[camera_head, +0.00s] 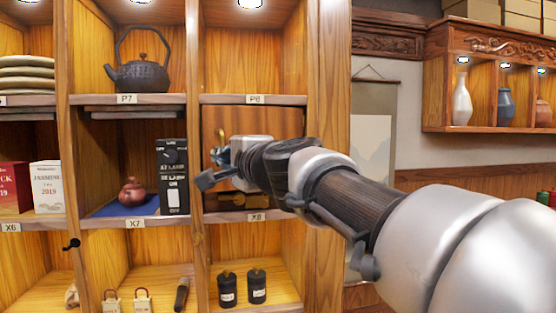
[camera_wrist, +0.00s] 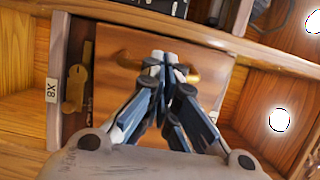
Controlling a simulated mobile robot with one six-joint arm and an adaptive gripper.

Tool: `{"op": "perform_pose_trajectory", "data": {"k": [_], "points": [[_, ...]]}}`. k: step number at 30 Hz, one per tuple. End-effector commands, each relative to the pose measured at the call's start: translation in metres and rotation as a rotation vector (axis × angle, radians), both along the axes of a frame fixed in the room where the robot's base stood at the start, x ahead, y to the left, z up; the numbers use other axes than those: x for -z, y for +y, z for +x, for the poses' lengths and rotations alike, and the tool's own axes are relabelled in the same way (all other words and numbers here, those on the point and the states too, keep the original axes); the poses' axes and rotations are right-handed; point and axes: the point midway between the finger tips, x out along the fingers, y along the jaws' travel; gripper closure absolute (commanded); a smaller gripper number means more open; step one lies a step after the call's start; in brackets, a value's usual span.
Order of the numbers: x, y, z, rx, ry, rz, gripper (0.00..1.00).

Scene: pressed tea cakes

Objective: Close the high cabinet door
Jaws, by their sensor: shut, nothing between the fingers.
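The cabinet door (camera_head: 232,120) is a brown wooden panel filling the compartment between the P8 and X8 labels. It also shows in the wrist view (camera_wrist: 120,50), with a brass fitting (camera_wrist: 195,68) behind my fingertips and a brass plate (camera_wrist: 75,90) near the X8 edge. The panel appears to sit within the frame; I cannot tell whether it is fully flush. My gripper (camera_head: 218,160) is in front of the door, fingers together and empty. In the wrist view its fingertips (camera_wrist: 163,62) are at the panel; contact is unclear. My arm hides part of the door.
Open shelves surround the door. A dark iron teapot (camera_head: 142,75) stands at upper left. A black box (camera_head: 172,177) and a small clay teapot (camera_head: 131,191) are left of the door. Two black jars (camera_head: 243,287) stand below. A wall shelf with vases (camera_head: 462,100) is at right.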

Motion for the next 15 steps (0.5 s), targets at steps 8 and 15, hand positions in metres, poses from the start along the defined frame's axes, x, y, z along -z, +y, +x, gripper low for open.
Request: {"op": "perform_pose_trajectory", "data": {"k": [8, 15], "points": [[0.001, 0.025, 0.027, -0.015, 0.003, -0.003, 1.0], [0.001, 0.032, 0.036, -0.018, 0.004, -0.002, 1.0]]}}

- - -

Written exercise :: Repeat exactly and only the lines from the start of the data above through the line that holds "Controlling a simulated", inclusive. Pictures do not belong in the copy.

Reply ::
[camera_head, +0.00s] 
[camera_wrist, +0.00s] 
Controlling a simulated mobile robot with one six-joint arm and an adaptive gripper.

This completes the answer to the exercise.